Combining multiple CTE:s with Recursive queries
In the case of using the output of a previous CTE with a recursive query the syntax is slightly different, where the recursive keyword is moved to the first CTE statement even though it is related to a later query. In order to simply my recursive query I tried to use a CTE for making the recursive query simpler and thus write something like:
WITH tmp AS (
SELECT id, name, subclassof
FROM tag
), RECURSIVE steps(id, name, subclassof) AS (
SELECT id, name, subclassof
FROM tmp
WHERE name='2Pac'
UNION ALL
SELECT tmp.id, tmp.name, tmp.subclassof
FROM tmp, steps
WHERE steps.subclassof=tmp.id
)
SELECT * FROM steps LIMIT 100;
However this will not work, which confused me and I found the answer hard to find, after trial and error but ended up figuring out that the structure should be the following:
WITH RECURSIVE tmp AS (
SELECT id, name, subclassof
FROM tag
), steps(id, name, subclassof) AS (
SELECT id, name, subclassof
FROM tmp
WHERE name='2Pac'
UNION ALL
SELECT tmp.id, tmp.name, tmp.subclassof
FROM tmp, steps
WHERE steps.subclassof=tmp.id
)
SELECT * FROM steps LIMIT 100;
When to use WHERE
and when to use JOIN
Obviously using a filtering and joining rows are not the same thing however similar results can be achieved. Thus this comes down to how YOU like to get the data out and what results you are looking for. Learning about recursive queries it felt like black magic and thus I though it was worth writing something about it. For example if we like to get the the path between nodes in a graph. If we start with the same data as in the previous examples the graph looks like this:
graph BT;
U2 --> Rock
Blur --> Rock
Oasis --> Rock
2Pac --> Rap
Rock --> Music
Rap --> Music
Music --> Art
Movies --> Art
If we want to have the path between Oasis and Music we could use the following query:
WITH RECURSIVE steps(id, name, subclassof) AS (
SELECT id, name, subclassof
FROM tag
WHERE name='2Pac'
UNION ALL
SELECT tag.id, tag.name, tag.subclassof
FROM tag, steps
WHERE steps.subclassof=tag.id
)
SELECT * FROM steps;
Which gives:
id | name | parent |
---|---|---|
4 | 2Pac | 6 |
6 | Rap | 7 |
7 | Music | 9 |
9 | Art |
However we could also do it using a join and keeping the paths as a array.
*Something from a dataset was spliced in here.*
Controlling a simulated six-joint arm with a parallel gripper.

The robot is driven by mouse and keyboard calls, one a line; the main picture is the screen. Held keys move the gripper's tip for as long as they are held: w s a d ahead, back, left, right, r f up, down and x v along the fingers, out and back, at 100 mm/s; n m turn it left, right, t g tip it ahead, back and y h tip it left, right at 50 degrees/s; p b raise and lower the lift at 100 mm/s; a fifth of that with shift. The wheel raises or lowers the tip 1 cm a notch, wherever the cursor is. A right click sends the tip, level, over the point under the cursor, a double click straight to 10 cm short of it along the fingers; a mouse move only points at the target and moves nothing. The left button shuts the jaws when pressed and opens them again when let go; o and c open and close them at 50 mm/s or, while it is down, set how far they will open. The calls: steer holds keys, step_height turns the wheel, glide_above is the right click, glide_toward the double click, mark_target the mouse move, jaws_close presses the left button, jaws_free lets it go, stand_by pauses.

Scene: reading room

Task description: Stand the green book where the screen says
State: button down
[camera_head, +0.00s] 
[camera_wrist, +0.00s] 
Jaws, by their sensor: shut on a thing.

WITH RECURSIVE steps(startNode, endNode, path) AS (
SELECT id as startNode
, subclassof as endNode
, ARRAY[id,subclassof]
FROM tag
WHERE name='2Pac'
UNION ALL
SELECT steps.startNode
, tag.subclassof
, steps.path || subclassof AS path
FROM steps
JOIN tag ON steps.endNode=tag.id
WHERE tag.subclassof != ALL(steps.path)
)
SELECT * FROM steps;
This gives the following result:
startnode | endnode | path ———–+———+———– 4 | 6 | {4,6} 4 | 7 | {4,6,7} 4 | 9 | {4,6,7,9}
However we could also get the path from doing the following:
WITH RECURSIVE steps(id, name, path) AS (
SELECT tag.subclassof
, name
, ARRAY[id]
FROM tag
WHERE name='2Pac'
UNION ALL
SELECT tag.subclassof
, steps.name
, steps.path || tag.subclassof
FROM tag, steps
WHERE steps.id=tag.id
AND tag.subclassof IS not null
)
SELECT * FROM steps LIMIT 10;
Which gives:
SELECT * FROM steps LIMIT 10;
id | name | path
----+------+---------
6 | 2Pac | {4}
7 | 2Pac | {4,7}
9 | 2Pac | {4,7,9}
Probably the title of the section is not that good, since the conclusion is the obvious answer that it depends on that you looking for(as always there is multiple ways to get there)
Optimizations
As with any Query indexes can improve performance for the variables used for filtering(WHERE
) and joining(JOIN
) data together. Therefore make sure to run tests, use EXPLAIN ANALYSE
in order to add indexes to increase performance.